Dropping Control Flow For Sanity
We can drop the if and try control flow functionality to achieve a newer
kind of code clarity. Note that we can still use if and try but the space in
which they are employed is so small as to have trivial impact. The problem isn’t
necessarily that if and try are fundamentally broken, but that our usage of
it in a large, branching function causes unnecessary cognitive burden.
require 'monad-oxide'
def user_email_update(db, user, email)
MonadOxide.ok(email)
.and_then(->(email) {
EMAIL_REGEX ~= email
? MonadOxide.ok(email)
: MonadOxide.err(InvalidUserEmailError.new(email))
})
.and_then(->(email) {
db.update('UPDATE users SET email = ? WHERE user.id = ?', email, user.id)
# TODO: Show long hand, and then show how to shorten it thusly.

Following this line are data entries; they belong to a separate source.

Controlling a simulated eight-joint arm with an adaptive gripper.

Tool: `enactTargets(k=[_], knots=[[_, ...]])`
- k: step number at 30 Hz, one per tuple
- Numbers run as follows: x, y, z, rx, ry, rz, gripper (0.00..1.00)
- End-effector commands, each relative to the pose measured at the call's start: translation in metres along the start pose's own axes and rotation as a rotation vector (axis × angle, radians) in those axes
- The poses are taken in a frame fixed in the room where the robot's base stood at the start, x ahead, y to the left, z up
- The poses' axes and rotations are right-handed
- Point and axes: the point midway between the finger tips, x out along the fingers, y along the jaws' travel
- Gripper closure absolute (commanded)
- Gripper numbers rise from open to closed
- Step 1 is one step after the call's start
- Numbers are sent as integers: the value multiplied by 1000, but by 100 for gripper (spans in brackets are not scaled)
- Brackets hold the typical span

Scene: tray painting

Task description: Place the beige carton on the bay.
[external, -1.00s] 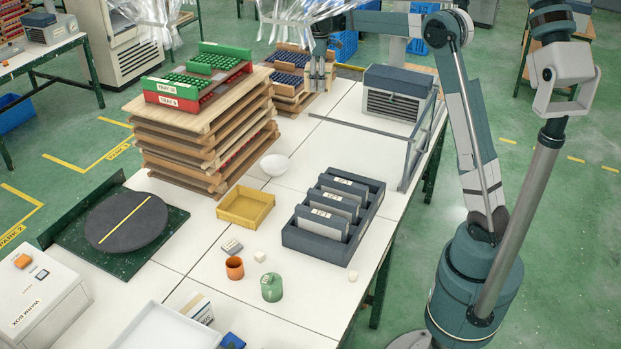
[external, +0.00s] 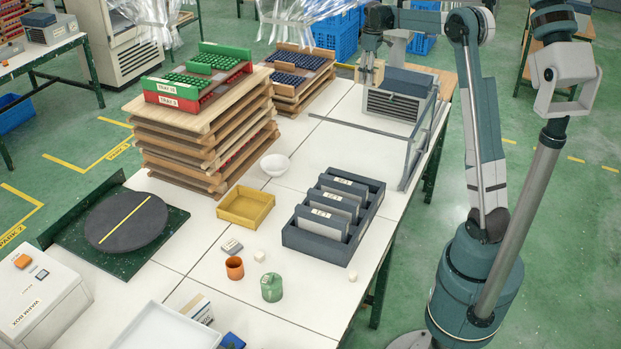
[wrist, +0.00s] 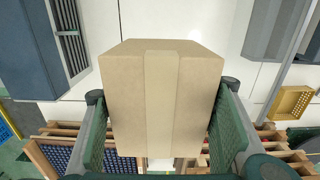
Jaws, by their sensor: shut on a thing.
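My gripper (external: 370,66) is at the far end of the table, beside the grey-blue vented unit, in the external view. In the wrist view its two green fingers (wrist: 160,125) press on either side of the beige carton (wrist: 160,95), which has a paler tape strip down its middle. The carton (external: 377,74) shows only partly in the external view, behind the vented unit. It appears held above the table, but its height is hard to tell. I cannot make out which place is the bay.
The grey-blue vented unit (external: 397,95) and clear panels stand just in front of my gripper. Stacked wooden trays (external: 205,140) stand to the left, with blue-filled trays (external: 290,82) behind. A yellow tray (external: 246,206) and dark divider rack (external: 335,225) are nearer. White table between is partly clear.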

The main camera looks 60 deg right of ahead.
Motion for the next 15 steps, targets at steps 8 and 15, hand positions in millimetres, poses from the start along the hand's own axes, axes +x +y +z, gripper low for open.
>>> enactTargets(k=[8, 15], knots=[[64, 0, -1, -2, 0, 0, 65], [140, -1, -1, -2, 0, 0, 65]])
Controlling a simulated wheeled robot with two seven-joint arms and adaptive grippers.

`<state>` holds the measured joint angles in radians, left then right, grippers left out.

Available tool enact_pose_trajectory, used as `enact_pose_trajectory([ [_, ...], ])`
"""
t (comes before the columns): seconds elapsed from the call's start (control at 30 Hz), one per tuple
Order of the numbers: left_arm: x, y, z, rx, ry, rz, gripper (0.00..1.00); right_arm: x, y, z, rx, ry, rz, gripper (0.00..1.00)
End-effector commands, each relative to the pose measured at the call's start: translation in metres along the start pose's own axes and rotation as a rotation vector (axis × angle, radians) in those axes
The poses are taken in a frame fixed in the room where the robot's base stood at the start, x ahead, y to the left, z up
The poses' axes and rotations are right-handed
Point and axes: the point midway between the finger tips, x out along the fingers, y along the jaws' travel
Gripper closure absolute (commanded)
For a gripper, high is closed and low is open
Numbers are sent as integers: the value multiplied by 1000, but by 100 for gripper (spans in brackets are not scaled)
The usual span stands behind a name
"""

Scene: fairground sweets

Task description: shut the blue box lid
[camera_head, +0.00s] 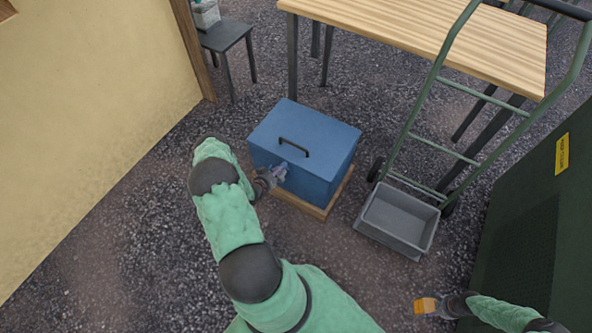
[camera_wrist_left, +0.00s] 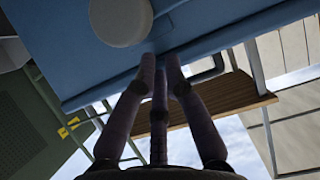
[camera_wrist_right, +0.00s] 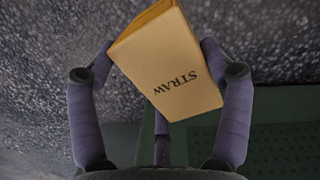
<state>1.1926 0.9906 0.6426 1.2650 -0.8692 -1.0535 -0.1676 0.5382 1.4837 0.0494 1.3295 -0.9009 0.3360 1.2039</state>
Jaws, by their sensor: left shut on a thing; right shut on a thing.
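The blue box (camera_head: 313,187) stands on a low wooden base in the middle of the head view. Its blue lid (camera_head: 325,130) with a black handle (camera_head: 294,147) lies over the top and looks down, though a small gap cannot be ruled out. My left gripper (camera_head: 279,172) is at the box's front, just below the lid's front edge. In the left wrist view its fingers (camera_wrist_left: 160,64) are closed together at the blue lid's edge, beside a pale round disc (camera_wrist_left: 121,20). My right gripper (camera_head: 438,305) is shut on a yellow-orange carton (camera_wrist_right: 170,65) marked STRAW, away from the box.
A green hand truck with a grey tray (camera_head: 372,238) stands right of the box. A wooden table (camera_head: 430,40) is behind. A dark green cabinet (camera_head: 540,220) is at right, a cream wall (camera_head: 90,120) at left. Gravel lies clear in front of the box.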

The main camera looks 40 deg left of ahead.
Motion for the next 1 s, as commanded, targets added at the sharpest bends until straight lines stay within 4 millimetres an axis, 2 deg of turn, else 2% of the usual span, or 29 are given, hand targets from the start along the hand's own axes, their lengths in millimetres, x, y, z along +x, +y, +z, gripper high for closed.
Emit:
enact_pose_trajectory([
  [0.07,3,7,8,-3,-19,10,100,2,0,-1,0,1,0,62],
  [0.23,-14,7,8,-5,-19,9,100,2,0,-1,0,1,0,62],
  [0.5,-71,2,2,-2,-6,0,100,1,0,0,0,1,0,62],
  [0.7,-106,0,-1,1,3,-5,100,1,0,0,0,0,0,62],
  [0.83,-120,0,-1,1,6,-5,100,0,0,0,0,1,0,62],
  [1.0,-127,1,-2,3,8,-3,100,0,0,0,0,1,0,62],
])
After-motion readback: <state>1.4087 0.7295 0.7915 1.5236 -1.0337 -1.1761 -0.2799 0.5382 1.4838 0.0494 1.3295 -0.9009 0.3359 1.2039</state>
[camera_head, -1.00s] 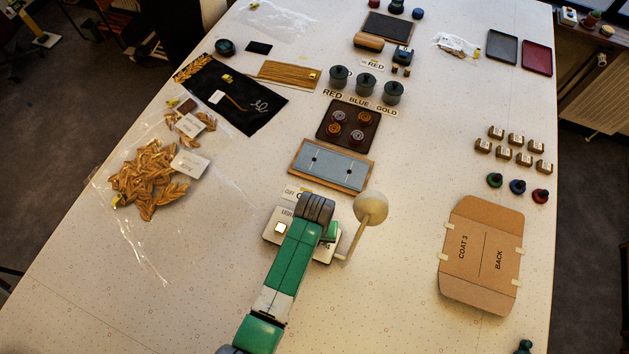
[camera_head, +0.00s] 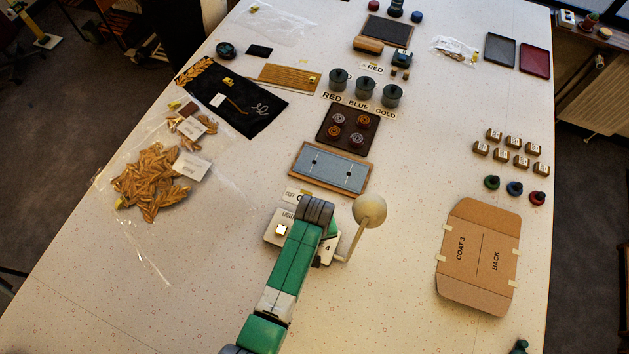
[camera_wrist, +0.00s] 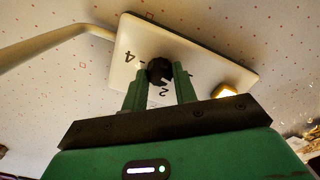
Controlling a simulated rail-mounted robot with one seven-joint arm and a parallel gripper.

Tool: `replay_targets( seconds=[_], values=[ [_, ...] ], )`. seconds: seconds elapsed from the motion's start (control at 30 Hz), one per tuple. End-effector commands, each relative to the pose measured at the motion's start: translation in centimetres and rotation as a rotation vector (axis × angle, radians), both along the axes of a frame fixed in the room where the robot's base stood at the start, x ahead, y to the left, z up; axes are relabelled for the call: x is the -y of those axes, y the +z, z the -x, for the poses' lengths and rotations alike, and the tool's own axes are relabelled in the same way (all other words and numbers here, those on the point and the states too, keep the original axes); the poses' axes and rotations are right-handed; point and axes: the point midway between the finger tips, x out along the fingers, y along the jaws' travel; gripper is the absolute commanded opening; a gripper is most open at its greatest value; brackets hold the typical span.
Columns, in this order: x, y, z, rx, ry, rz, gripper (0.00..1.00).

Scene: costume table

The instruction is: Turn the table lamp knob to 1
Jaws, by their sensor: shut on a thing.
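The table lamp has a white base plate (camera_head: 273,236) and a pale round head (camera_head: 369,210) on a thin arm. In the wrist view the base plate (camera_wrist: 128,48) carries a black knob (camera_wrist: 159,70) with printed numbers around it. A 4 and a 2 are readable; another mark right of the knob is partly covered. My gripper (camera_wrist: 160,78) is shut on the knob, one green finger on each side. The knob's pointer cannot be made out. In the head view my arm hides the knob and most of the gripper.
The lamp's arm (camera_wrist: 50,45) rises close to the left of my gripper in the wrist view. A blue-grey board (camera_head: 330,168) lies beyond the lamp. A cardboard piece (camera_head: 478,258) lies to the right, with clear table between.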

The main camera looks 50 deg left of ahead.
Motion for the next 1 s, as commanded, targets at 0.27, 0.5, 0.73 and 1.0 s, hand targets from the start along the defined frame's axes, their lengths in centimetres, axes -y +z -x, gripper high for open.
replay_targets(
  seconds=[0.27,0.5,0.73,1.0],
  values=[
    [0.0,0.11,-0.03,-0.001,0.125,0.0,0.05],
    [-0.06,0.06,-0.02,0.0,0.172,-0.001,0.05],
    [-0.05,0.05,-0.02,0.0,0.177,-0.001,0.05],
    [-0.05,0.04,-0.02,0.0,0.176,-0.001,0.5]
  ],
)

.map_err(&UserDatabaseError.new)
})
end
The advantage here is that this is essentially branch-less. The only thing that
can happen with and_then is that it either executes because the prior result
was an ok, or it falls through because it was an err.
We can arbitrarily add more and more of these and we still maintain a sort of pipeline.
The chains become even more beneficial once we break individual elements of the chain into individual functions.
require 'monad-oxide'
def validate_email(email)
EMAIL_REGEX ~= email
? MonadOxide.ok(email.strip())
: MonadOxide.err(InvalidUserEmailError.new(email))
end
def update_email_db(db, user, email)
db.update('UPDATE users SET email = ? WHERE user.id = ?', email, user.id)
# TODO: Show long hand, and then show how to shorten it thusly.
.map_err(&UserDatabaseError.new)
end
def user_email_update(db, user, email)
validate_email(email)
.and_then(->(valid_email) update_email_db(db, user, valid_email))
end
Here, all three functions are easy to reason about. You can’t really screw these up because of how simple they are. Yet error handling is built in from the start without branching occurring in any meaningful way.